Lake Atitlan Arguably the most beautiful lake in the world, Atitlan owes its grandeur to its enormous size and spectacular, volcanic setting. Lake Atitlan was formed when a volcanic caldera depleted of its magma. Three stately volcanoes, Atitlan, Toliman and San Pedro rise gracefully from its southern shore, their perfect cones reflected in the azure mirror of the lake. Weaving made and worn by the Maya-Tzutujil and Cakchiquel women who live around the lake are some of the most beautiful in Guatemala, and many of the men also wear traditional, hand-woven clothing.
Lake Atitlan is surrounded by many villages, in which Maya culture is still prevalent and traditional dress is worn. The Maya people of Atitlán are predominantly Tz'utujil and Kakchiquel. During the Spanish conquest of the Americas, the Kakchiquel initially allied themselves with the invaders to defeat their historic enemies the Tz'utujil and Quiché Maya, but were themselves conquered and subdued when they refused to pay tribute to the Spanish.
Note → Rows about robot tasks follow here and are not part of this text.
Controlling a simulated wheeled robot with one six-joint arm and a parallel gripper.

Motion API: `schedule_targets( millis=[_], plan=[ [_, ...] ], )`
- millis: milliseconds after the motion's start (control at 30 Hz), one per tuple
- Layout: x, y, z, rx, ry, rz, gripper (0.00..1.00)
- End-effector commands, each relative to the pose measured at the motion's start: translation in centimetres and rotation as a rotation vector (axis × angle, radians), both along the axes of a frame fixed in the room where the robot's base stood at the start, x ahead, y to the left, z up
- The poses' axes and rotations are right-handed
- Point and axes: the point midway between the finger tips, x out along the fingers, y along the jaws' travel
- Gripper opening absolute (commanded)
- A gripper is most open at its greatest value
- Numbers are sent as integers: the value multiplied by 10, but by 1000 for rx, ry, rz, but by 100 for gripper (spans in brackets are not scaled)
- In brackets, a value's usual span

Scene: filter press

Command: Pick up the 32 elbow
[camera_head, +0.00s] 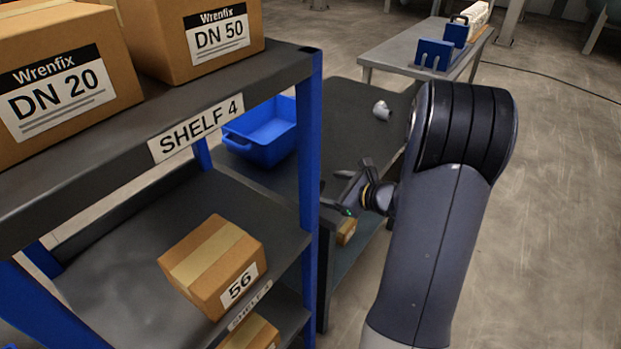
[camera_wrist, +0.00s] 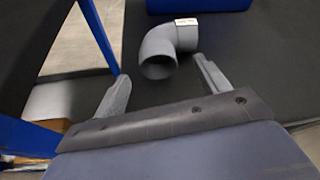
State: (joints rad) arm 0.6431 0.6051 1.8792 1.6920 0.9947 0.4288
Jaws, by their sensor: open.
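A grey pipe elbow (camera_wrist: 160,50) with a small white label on its far end lies on the dark tabletop in the wrist view. The label is too small to read. One round opening faces me. My gripper (camera_wrist: 163,70) is open, its two fingers either side of the elbow's near end in the picture, with nothing held. In the head view, a grey elbow (camera_head: 381,110) lies on the dark table; I cannot tell whether it is the same one. My gripper (camera_head: 346,188) is in front of it, near the shelf post, fingers toward the left.
A blue bin (camera_head: 262,135) stands on the dark table (camera_head: 345,105); its edge also shows in the wrist view (camera_wrist: 200,5). A blue shelf post (camera_head: 310,150) stands close left of my gripper. Labelled boxes fill parts of the shelf. A grey table (camera_head: 395,48) holds blue stands behind.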

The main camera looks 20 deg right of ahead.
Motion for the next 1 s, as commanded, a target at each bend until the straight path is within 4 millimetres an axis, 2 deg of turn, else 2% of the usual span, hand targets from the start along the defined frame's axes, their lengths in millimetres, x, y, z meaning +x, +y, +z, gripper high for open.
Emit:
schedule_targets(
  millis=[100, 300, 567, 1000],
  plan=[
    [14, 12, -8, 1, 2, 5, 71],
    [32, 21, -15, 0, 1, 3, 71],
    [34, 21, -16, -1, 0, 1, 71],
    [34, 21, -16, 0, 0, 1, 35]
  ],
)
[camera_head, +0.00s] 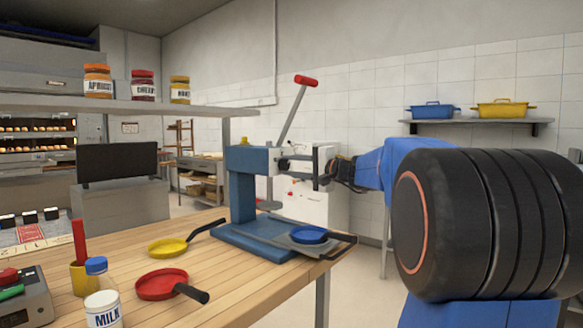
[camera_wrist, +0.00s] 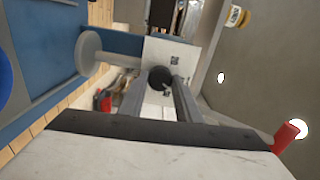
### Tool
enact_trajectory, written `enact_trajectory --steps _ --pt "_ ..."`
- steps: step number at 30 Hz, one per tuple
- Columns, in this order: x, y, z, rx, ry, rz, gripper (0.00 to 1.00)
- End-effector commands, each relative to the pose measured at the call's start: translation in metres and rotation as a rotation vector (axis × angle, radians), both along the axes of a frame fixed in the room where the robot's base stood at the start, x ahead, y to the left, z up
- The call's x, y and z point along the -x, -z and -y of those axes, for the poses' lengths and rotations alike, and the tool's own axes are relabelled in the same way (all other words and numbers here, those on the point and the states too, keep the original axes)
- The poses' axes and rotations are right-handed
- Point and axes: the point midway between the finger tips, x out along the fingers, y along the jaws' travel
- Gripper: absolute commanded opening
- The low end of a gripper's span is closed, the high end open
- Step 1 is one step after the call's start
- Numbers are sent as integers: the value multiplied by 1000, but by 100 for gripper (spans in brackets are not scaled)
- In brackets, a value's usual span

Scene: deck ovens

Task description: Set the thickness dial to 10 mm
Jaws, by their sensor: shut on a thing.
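The blue press (camera_head: 240,190) stands on the wooden table, with a long lever ending in a red grip (camera_head: 305,80). The thickness dial, a small round black knob (camera_wrist: 158,76), sits on a pale plate (camera_wrist: 172,52) on the press. In the head view the dial (camera_head: 284,164) shows at the right side of the press head. My gripper (camera_head: 304,165) reaches it from the right. In the wrist view my gripper (camera_wrist: 160,84) has one finger on each side of the dial and is shut on it. The scale marks are too small to read.
A blue pan (camera_head: 309,234) lies on the press base. A yellow pan (camera_head: 172,245), a red pan (camera_head: 162,284) and a milk bottle (camera_head: 103,310) stand on the table to the left. The lever's red grip (camera_wrist: 287,137) shows close beside my gripper in the wrist view.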

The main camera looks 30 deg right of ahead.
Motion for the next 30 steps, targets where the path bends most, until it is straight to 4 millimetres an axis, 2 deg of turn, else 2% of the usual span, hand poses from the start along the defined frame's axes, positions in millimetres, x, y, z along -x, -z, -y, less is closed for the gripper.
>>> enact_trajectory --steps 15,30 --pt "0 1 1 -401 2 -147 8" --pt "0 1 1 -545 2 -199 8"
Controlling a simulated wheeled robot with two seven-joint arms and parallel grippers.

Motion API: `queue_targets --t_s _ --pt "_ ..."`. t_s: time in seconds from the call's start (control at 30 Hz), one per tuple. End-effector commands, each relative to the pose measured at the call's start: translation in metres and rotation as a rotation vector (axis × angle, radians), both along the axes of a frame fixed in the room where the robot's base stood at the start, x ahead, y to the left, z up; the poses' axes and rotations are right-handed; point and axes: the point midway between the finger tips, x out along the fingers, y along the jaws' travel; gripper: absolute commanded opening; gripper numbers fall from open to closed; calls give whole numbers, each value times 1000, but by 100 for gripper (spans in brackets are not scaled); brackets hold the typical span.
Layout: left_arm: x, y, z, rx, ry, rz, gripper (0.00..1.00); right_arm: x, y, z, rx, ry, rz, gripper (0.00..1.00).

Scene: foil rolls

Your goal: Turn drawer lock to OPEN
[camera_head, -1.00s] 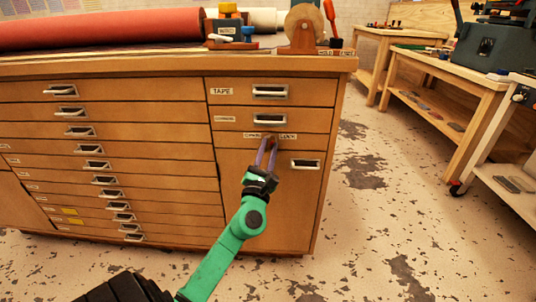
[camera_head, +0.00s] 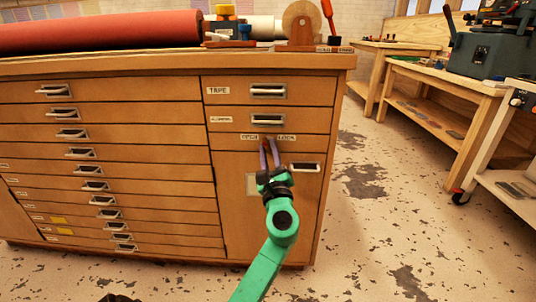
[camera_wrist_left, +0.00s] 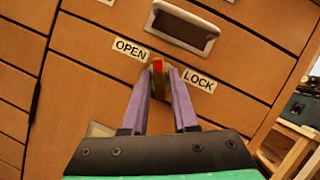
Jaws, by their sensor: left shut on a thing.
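The drawer lock (camera_wrist_left: 158,68) is a small brass-coloured turning piece with a red mark at its top, on the cabinet front. The OPEN label (camera_wrist_left: 131,49) is to its left and the LOCK label (camera_wrist_left: 199,81) to its right; the red mark lies between them in the wrist view. My left gripper (camera_wrist_left: 160,79), with purple fingers, is shut on the lock, one finger on each side. In the head view the left gripper (camera_head: 268,145) reaches up to the lock below the two labels. The fingers partly hide the lock.
The wooden cabinet (camera_head: 228,165) has a TAPE drawer (camera_head: 312,92) and another drawer above the lock. A handle (camera_head: 305,167) is close to the right of my gripper. A red roll (camera_head: 100,30) lies on top. Free floor (camera_head: 360,230) is at right.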

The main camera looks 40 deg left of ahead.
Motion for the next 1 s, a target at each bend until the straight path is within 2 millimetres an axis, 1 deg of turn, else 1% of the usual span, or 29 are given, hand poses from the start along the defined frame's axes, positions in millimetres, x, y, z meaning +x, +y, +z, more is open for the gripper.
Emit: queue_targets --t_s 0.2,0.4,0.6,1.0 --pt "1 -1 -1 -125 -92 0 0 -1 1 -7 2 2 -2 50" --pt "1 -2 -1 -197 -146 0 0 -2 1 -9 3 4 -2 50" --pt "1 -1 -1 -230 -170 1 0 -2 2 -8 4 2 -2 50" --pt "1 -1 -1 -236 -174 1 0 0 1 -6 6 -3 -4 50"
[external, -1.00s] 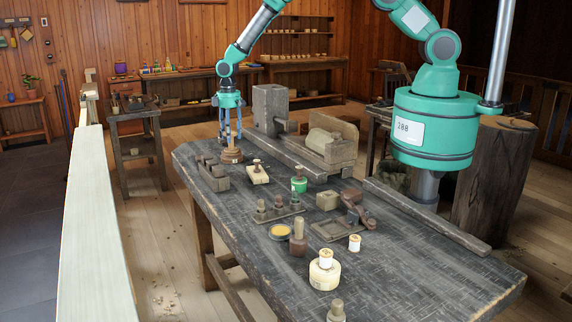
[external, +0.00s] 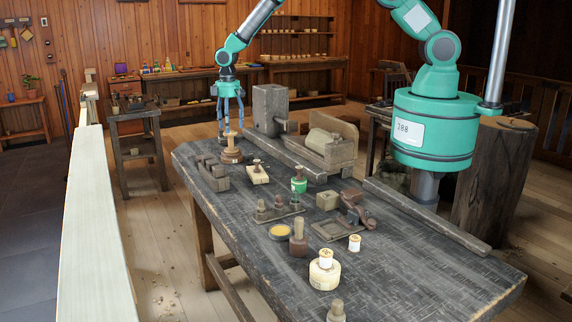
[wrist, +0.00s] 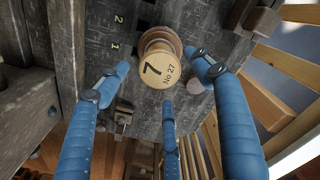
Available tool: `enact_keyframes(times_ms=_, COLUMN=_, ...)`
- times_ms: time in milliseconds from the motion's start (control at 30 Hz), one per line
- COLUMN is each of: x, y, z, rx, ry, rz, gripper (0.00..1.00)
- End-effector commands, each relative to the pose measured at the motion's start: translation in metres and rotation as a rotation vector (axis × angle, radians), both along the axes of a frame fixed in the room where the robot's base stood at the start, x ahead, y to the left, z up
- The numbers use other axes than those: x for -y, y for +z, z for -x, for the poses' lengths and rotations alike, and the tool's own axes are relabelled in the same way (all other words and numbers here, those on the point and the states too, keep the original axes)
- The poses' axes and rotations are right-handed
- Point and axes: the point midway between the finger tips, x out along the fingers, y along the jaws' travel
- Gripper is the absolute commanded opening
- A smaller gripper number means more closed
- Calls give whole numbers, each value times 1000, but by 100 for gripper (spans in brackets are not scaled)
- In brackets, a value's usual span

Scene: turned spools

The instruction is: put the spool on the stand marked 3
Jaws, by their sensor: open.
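A round turned wooden piece (wrist: 157,68) sits below my gripper in the wrist view. Its pale top face reads "7" and "No 27", with a darker brown rim behind it. It appears in the external view as a brown round base with a pale upright top (external: 231,152) at the table's far left end. My gripper (external: 229,130) is above and around its top, with three blue fingers spread open (wrist: 158,76). The fingers look clear of it. Whether the pale top is a separate spool on the base, I cannot tell. I see no mark 3.
The dark table (external: 400,270) carries several pegged blocks, a green-based piece (external: 299,185), a cream round base with a white spool (external: 325,258), and another white spool (external: 355,243). A wooden vise-like frame (external: 330,150) stands right of my gripper. Marks "1" and "2" (wrist: 117,32) show on the tabletop.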

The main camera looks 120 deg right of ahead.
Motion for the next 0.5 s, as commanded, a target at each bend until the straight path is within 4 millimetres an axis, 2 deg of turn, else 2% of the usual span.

Santiago Atitlán is the best known of the lakeside villages, and is noted for its worship of Maximón, an idol formed by the fusion of traditional Mayan saints, Catholic saints and conquistador legends. An effigy of Maximón resides in a different house each year, being moved in a grand procession during Semana Santa. Several towns in Guatemala have similar cults, most notably the cult of San Simón in Zuníl.
While Maya culture is very prominent in many lakeside towns, the largest town on the shores, Panajachel, has been overwhelmed over the years by tourists. It attracted many hippies in the 1960s, and although the war caused many foreigners to leave, the end of hostilities in 1996 saw visitor numbers boom again, and the town is entirely reliant on tourism today.